Given request: Give only the number of lines in the records that include the string "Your".

====

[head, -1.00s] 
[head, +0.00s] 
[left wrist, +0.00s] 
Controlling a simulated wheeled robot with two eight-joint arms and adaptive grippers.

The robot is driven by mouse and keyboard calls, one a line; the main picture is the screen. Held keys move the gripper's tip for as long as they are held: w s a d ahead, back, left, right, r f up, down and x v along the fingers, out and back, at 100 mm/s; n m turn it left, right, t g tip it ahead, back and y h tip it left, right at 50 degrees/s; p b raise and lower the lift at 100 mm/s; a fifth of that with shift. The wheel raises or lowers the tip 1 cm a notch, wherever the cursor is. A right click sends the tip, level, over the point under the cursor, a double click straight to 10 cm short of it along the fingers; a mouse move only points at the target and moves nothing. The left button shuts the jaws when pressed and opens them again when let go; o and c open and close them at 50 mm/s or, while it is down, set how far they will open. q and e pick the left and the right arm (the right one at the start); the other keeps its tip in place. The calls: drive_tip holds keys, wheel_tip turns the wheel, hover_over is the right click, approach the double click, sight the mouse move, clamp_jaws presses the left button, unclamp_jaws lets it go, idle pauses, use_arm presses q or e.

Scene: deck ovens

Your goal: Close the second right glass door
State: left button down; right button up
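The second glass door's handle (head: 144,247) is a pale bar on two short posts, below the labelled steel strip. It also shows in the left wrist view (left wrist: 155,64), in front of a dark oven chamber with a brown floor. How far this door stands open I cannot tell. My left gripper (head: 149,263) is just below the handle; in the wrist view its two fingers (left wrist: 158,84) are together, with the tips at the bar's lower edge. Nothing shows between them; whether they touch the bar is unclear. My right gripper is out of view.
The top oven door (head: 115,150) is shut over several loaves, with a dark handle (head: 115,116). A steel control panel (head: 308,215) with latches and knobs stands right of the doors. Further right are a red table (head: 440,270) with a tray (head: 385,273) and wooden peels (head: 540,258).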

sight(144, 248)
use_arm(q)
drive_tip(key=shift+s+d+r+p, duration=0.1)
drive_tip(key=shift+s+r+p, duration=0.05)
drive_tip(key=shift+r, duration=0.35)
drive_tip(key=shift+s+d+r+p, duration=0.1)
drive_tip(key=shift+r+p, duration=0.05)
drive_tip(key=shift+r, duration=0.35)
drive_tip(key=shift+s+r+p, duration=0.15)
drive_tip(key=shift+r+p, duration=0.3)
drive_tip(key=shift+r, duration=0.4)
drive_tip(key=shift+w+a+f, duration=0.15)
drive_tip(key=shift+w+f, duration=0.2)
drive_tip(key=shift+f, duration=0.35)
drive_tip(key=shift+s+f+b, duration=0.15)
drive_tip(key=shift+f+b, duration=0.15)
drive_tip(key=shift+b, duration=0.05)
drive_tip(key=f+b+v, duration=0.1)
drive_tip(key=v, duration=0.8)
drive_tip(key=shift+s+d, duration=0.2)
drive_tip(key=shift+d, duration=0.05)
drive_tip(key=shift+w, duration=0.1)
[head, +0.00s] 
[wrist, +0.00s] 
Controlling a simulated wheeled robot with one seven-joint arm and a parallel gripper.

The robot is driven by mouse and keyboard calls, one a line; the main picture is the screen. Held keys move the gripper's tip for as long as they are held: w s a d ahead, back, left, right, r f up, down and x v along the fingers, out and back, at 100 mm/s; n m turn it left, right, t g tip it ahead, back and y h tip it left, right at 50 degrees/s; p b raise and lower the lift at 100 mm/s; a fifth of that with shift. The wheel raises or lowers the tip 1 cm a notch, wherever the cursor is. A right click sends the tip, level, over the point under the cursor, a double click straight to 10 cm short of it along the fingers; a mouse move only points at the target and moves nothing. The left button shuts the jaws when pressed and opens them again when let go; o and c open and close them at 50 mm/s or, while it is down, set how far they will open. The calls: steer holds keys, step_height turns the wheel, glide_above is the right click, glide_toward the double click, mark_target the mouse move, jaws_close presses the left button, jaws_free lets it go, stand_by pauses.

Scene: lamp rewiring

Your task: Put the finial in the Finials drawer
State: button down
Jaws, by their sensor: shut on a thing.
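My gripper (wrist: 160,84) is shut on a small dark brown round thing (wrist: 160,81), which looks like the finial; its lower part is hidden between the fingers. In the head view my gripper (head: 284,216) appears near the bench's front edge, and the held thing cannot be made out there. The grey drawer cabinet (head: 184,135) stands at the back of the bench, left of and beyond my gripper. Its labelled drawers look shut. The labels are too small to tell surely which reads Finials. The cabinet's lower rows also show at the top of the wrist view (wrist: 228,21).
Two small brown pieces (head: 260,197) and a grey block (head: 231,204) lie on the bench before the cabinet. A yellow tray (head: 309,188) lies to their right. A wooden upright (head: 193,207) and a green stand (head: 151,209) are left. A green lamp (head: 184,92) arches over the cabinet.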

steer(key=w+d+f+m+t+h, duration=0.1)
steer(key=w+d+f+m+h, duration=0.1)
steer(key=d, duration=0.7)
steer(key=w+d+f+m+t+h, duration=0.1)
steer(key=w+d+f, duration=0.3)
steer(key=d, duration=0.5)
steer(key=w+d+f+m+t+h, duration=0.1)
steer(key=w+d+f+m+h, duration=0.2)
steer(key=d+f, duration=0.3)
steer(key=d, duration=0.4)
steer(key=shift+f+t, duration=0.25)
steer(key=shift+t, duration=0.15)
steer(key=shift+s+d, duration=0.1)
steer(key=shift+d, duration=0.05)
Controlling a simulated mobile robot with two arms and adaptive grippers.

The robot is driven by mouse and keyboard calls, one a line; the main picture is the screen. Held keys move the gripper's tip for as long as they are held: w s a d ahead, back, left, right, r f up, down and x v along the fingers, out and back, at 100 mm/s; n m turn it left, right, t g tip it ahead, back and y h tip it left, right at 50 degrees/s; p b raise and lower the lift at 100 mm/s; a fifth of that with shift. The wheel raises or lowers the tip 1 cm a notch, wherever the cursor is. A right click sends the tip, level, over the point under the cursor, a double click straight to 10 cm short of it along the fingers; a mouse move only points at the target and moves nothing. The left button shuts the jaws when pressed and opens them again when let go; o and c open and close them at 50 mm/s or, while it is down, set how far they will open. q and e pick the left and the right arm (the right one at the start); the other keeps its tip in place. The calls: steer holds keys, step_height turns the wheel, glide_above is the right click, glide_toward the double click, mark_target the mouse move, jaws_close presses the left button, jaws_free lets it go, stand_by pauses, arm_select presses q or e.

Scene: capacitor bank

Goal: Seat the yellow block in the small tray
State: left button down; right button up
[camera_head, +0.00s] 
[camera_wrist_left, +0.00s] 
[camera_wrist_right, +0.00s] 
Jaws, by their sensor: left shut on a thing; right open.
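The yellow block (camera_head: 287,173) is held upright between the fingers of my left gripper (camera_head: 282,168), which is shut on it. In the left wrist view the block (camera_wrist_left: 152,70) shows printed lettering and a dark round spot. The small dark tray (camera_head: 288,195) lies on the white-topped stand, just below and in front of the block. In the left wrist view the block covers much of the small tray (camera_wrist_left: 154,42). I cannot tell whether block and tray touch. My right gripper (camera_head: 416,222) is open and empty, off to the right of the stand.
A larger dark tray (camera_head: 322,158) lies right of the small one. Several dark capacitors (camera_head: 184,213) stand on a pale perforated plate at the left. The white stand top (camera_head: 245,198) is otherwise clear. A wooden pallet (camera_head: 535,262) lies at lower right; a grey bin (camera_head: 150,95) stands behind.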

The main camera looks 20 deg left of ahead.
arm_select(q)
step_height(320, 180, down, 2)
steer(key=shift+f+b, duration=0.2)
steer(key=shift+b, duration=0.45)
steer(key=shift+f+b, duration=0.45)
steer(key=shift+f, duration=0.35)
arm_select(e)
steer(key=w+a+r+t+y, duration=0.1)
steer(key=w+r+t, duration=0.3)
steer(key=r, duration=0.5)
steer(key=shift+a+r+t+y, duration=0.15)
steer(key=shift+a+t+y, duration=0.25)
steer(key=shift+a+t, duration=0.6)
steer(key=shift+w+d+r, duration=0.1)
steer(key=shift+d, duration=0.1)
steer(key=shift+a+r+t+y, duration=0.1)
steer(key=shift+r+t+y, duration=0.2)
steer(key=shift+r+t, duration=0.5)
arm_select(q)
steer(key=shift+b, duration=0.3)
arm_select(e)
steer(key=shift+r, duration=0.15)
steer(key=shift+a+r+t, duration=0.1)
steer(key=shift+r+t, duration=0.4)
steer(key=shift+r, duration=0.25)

====

Solution for this problem: 2